SUMMARY OF THE INVENTION

The present invention relates to a new and improved blow-out preventer connection between a preventer body and an actuating body member for attachment with a tubular member for containing well pressures within a well. The preventer includes a body adapted to be mounted with the tubular member with its axial bore in alignment therewith. The body has a ram bore substantially perpendicular to the axial bore, the body also featuring connecting means in a plane perpendicular to the ram bore. A ram body is adapted to be mounted within the ram bore of the body for movement between an open and closed position. An actuator body member is mounted with the body adjacent the ram bore featuring fastening means adapted to be located in said connecting means of said preventer body when said actuator body is mounted into the ram bore of the preventer body. The actuator body member further includes urging means with the actuator body for urging the ram body between the open and closed positions, and alignment means with the actuator body member and the ram body for ensuring proper alignment and positioning of the ram body with respect to the ram bore. Securing means are mounted in the connecting means of the preventer body and engage the fastening means on the actuator body member thereby holding and aligning the actuator body member within the body of the preventer.

BRIEF DESCRIPTION OF THE DRAWINGS

FIG. 1 depicts a part sectional part outline view of the blow-out preventer of the present invention;

FIG. 2 is an exploded, sectional view of a portion of the blow-out preventer of the present invention, as shown in FIG. 1; and

FIG. 3 is an exploded axonometric projection of a blow-out preventer of the present invention, showing the connection between the preventer body and the actuator body member.

DESCRIPTION OF THE PREFERRED EMBODIMENT

In the drawings, the letter P designates generally the blow-out preventer of the present invention which is adapted for attachment with a tubular member T of a well (not shown) for containing well pressures within the well as needed.

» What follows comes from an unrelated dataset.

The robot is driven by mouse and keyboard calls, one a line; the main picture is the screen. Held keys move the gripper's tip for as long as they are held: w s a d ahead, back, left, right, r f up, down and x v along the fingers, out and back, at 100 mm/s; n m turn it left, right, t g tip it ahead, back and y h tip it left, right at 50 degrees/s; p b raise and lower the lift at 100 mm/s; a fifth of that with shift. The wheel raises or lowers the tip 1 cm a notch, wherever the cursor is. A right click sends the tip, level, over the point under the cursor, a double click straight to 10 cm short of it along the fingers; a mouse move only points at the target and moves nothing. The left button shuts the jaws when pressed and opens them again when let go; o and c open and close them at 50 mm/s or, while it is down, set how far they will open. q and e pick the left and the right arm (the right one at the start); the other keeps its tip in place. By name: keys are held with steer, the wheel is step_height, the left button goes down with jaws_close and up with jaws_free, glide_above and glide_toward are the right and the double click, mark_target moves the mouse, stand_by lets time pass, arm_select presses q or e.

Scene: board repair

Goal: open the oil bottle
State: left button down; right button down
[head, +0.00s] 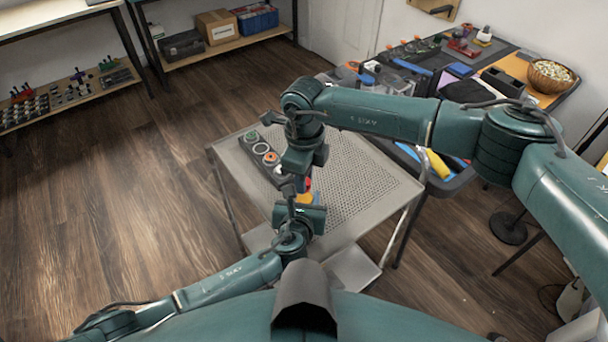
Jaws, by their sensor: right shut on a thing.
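The oil bottle (305,198) shows only as a small patch of yellow with red above it, between my two grippers over the near side of the metal table. My right gripper (297,187) comes down from above and is shut on the bottle at its upper, red end. My left gripper (303,208) is beside the yellow part, just below the right one. Its fingers are mostly hidden, so I cannot tell whether it grips the bottle. Most of the bottle is hidden by the grippers.
The perforated metal table (375,190) has a dark tray with round parts (262,152) at its left; its right half is clear. Behind stands a crowded workbench with a basket (551,74). A black round stand base (508,229) is on the floor at right.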

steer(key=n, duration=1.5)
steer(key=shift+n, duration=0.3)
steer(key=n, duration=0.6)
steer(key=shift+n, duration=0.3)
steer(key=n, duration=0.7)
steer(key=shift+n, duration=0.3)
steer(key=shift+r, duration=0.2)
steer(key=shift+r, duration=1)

Generally speaking, the blow-out preventer P includes the body B adapted to be mounted with the tubular member T, a ram body R mounted with the body B, an actuator body member M mounted with body B, urging means U with the actuator body member M and alignment means A with the actuator body M and body B. Unless otherwise specified, it is preferred that the component parts of the blow-out preventer P of the present invention be made of a suitable high strength material, such as suitable steel and the like, capable of withstanding the pressures and temperatures typically encountered with the blow-out preventer P of the present invention.

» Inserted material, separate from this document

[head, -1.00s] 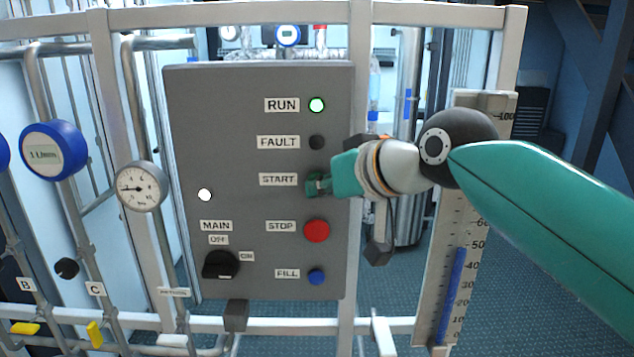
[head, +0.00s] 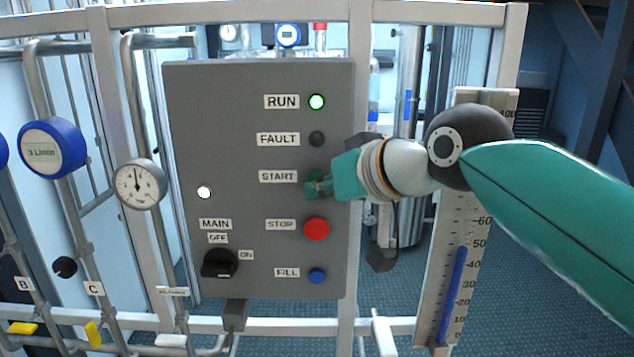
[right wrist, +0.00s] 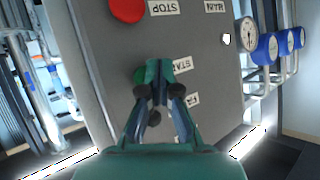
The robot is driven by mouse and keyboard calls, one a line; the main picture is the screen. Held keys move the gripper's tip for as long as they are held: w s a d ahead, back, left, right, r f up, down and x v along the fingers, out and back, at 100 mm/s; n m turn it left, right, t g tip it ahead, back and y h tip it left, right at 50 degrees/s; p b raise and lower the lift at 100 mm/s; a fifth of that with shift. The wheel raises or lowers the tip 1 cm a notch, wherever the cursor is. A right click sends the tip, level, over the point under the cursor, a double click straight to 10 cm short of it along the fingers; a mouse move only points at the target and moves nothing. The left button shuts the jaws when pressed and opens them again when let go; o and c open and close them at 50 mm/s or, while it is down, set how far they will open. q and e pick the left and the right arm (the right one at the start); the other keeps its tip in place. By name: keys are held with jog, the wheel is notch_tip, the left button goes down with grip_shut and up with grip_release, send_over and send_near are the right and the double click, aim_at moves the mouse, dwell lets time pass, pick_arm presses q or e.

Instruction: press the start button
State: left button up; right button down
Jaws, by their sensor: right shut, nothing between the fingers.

The blow-out preventer P includes a body B that is adapted to be mounted with the tubular member T. The body B includes body housing 12 having an axial bore 12a formed therein which is adapted to be positioned in substantial axial alignment with the tubular member T. Furthermore, the body housing 12 includes a ram bore 12b formed therein with the ram bore 12b being substantially perpendicular to and intersecting the longitudinal axis of the axial bore 12a.

Undercut sealing surface 121, which is formed adjacent to ram bore 12b, is an annular surface slightly larger in diameter than ram bore 12b and adapted to accommodate annular surface 20d, including suitable seal 50 of actuator body 20 as set forth in more detail below. Radial surface 12f adjoins undercut sealing surface 121 and is in contact with body engaging surface 20c of actuator body 20 when said actuator body 20 is inserted into body housing 12. Annular surface 12g adjacent to radial surface 12f is of a diameter slightly larger than undercut sealing surface 121 thereby allowing space for mounting alignment pins 12h into surface 12f. Mounting pins 12h are threaded into body housing 12. The central axis of alignment pins 12h is parallel to the central axis of ram bore 12b. Alignment pins 12h engage alignment openings 20z in actuator body 20. Slot 12j protrudes through body housing 12 adjacent to annular surface 12g. Narrow segment 12k of slot 12j is located in a plane parallel to slot 12j between slot 12j and end surface 12e. End surface 12e is formed substantially perpendicular to the ram bore 12b adjacent to the outermost extremity of the ram bore 12b. First locking bores 12m extend from end surface 12e to slot 12j in an axis parallel to ram bore 12b and radially disposed around ram bore 12b.

The blow-out preventer P of the present invention further includes a ram body R which is adapted to be mounted within the ram bore 12b of the body housing 12 for movement between an open position as shown in FIG. 1 and a closed position (not shown). The ram body R includes a ram 18 which is adapted to be disposed within the ram bore 12b. The ram 18 is formed having a suitable engaging surface 18a, and a suitable detent 18b formed adjacent thereto for receiving ram inner seal 18c. The ram body R is formed having a guide rod opening 18d therein, with the guide rod opening 18d adapted to be in substantially parallel alignment with the longitudinal axis of the ram 18, which in turn is in longitudinal alignment with the ram bore 12b. The ram 18 is further formed having outer annular surface 18e which is formed having a suitable recess 18f adapted to receive an appropriate ram outer seal 18g. The ram outer seal 18g is adapted to suitably engage the ram bore 12b of body housing 12 of the body B as discussed more fully below. Adjacent end surface 18h of the ram 18, a suitable opening 18i is formed which is adapted to be in substantial axial alignment with the ram 18 and ram bore 12b, with a suitable stem detent 18j formed adjacent thereto. Stem slot 18k is formed adjacent to the stem detent 18j.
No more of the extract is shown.